By Abixael Mogollón in La Prensa, Nov 15, 2020

The constitutional lawyer states that the “cybercrime” and “Foreign agent” laws cause him more concern that the approval of the life sentence law. In addition, he explains whether a future government could try the Ortega-Murillos for crimes committed against Nicaraguans.

The dictatorship of Daniel Ortega is aimed at becoming perpetual, and that is why they have been obstinate in creating a series of laws that threaten fundamental rights.

The constitutional lawyer Gabriel Álvarez continues to be surprised by these measures of Ortega Murillo. He recognizes that “they have creativity in repressing.”

Álvarez is a devotee of Law and has followed very closely the latest movements of the regime in this sense.

In this interview he states that the laws of “cybercrimes” and “foreign agents” cause him more concern than the approval of the lifetime sentence law. He also offers his analysis about how the justice system of Nicaragua has been destroyed in the last 40 years and offers a solution to this enormous problem. In addition, he explains whether a future government would be able to try the Ortega-Murillos for crimes perpetrated against Nicaraguans.

When they approved the life sentence law, a lot of people said that that very law could be applied to Ortega.

This responds to more emotional matters. What a democratic government after Ortega must do is create an independent judicial branch, create humanistic and reasonable laws, that would ensure due process to all those who are accused of crimes. If we think now that life sentences are bad and not necessary, I think that to be minimally consistent we should think that nor is it appropriate and necessary to apply them to those who are ruling now. I think that afterwards the country should enter into a dynamic of reconciliation and that does not mean impunity. And they (the dictatorship) themselves have said it, that whoever has to respond before justice must do so. What is most important is seek to have an independent judicial branch, laws that recover the judiciousness that has been lost and applying due process without vindictiveness.

Do you think that the next government could begin a macro-investigation to try those responsible for crimes against Nicaraguans?

I think that Nicaraguan society need to truly heal its wounds. Healing the wounds means, first of all, knowing the truth of what has happened. Covering up those types of things which we have been suffering for years cannot continue, since 1979 to now, and even before that year. I think that starting immediately with a witch hunt would not be the best. The institutional conditions have to be created so that those who have to respond for the acts committed do respond. But if we think that with vindictiveness, or treating people the way they treated you, we are going to build a stable society with sustainability and prosperity, it seems to me that that is not what is most important. First is the truth, the families of the victims, the political prisoners and Nicaraguan society should know the truth. It is also important to make amends to the victims and non-repetition. They are basic concepts of justice. More difficult is whether these people are going to allow a transition that would mean jail, that is difficult, but that is what Nicaraguan society wants.

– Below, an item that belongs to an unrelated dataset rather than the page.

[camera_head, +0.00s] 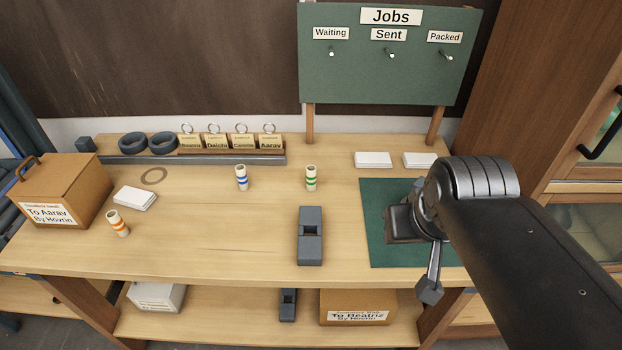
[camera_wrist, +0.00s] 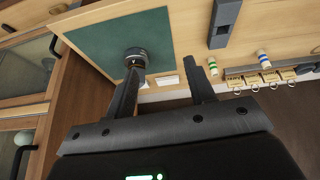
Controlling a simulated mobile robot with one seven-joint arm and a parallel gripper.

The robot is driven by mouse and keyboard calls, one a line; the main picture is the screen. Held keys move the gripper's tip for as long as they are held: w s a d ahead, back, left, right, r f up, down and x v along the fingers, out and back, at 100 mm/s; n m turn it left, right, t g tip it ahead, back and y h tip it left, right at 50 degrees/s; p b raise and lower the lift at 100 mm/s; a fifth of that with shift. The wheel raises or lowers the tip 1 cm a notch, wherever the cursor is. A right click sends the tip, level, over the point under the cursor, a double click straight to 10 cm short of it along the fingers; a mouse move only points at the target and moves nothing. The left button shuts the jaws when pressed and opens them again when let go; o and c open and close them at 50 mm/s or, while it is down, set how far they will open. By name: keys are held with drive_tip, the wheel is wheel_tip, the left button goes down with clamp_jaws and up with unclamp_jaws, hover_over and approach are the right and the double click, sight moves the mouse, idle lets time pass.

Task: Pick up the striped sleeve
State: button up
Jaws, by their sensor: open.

And I do not see it in the short term.

You do not see Daniel Ortega and Rosario Murillo being put on trial?

It is not that I do not see it, what I do not see are the conditions in the judicial branch or the Public Prosecutor´s Office, nor in the Police for that to be possible.

On an international level?

On the international level it is possible. There are those who argue for universal jurisdiction and if they (Ortega and Murillo) leave and a country captures and processes them, it can happen. But I cannot say what the countries might consider. From a theoretical point of view, it is possible. I would like to promote the idea, and I am a defender of the idea, that the problems of Nicaraguans should be resolved by Nicaraguans. So much so that one of the critiques that I have of the opposition leaders is that many of them depend on orientations and support that other countries provide them in solidarity. International jurisdiction does not bother me, I think that it is something that is very deeply rooted in democratic countries, but I think that I am more concerned to create the institutional conditions so that justice can be imparted here.

What is the worst of this entire legal framework invented by the dictatorship?

The worst of it all are not the laws in themselves, which are already very dangerous and damaging in legal terms. The worst is the state apparatus that is going to apply them. If these laws – which are very questionable – would be applied by an independent judicial branch, independent and impartial judges, courts that act in accordance with constitutional precedent and legislation, these laws would see their enormous potential for danger to the rights of Nicaraguans be diminished.

Everything seems to indicate that since Ortega returned to power he had been preparing the path to stay in power.

I am going to go back to a little before that. In retrospective, we can see that the people who are governing now never intended to promote a democratic regime. From a constitutional point of view, yes, there was a democratic regime, with its nuances and its biases of what some authors call the tradition of the Latin American left, but with another important component which is the democratic liberal tradition. That was what was written down in the Constitution of 1987. But it was suspended with the war, and in practice was never able to be implemented. In 1990 a political and legal effort was made that was written into the reform of 1995, which tried to reposition the constitutional order. Between 1990 and 2000 progress was made in that encounter between democracy and the Rule of Law.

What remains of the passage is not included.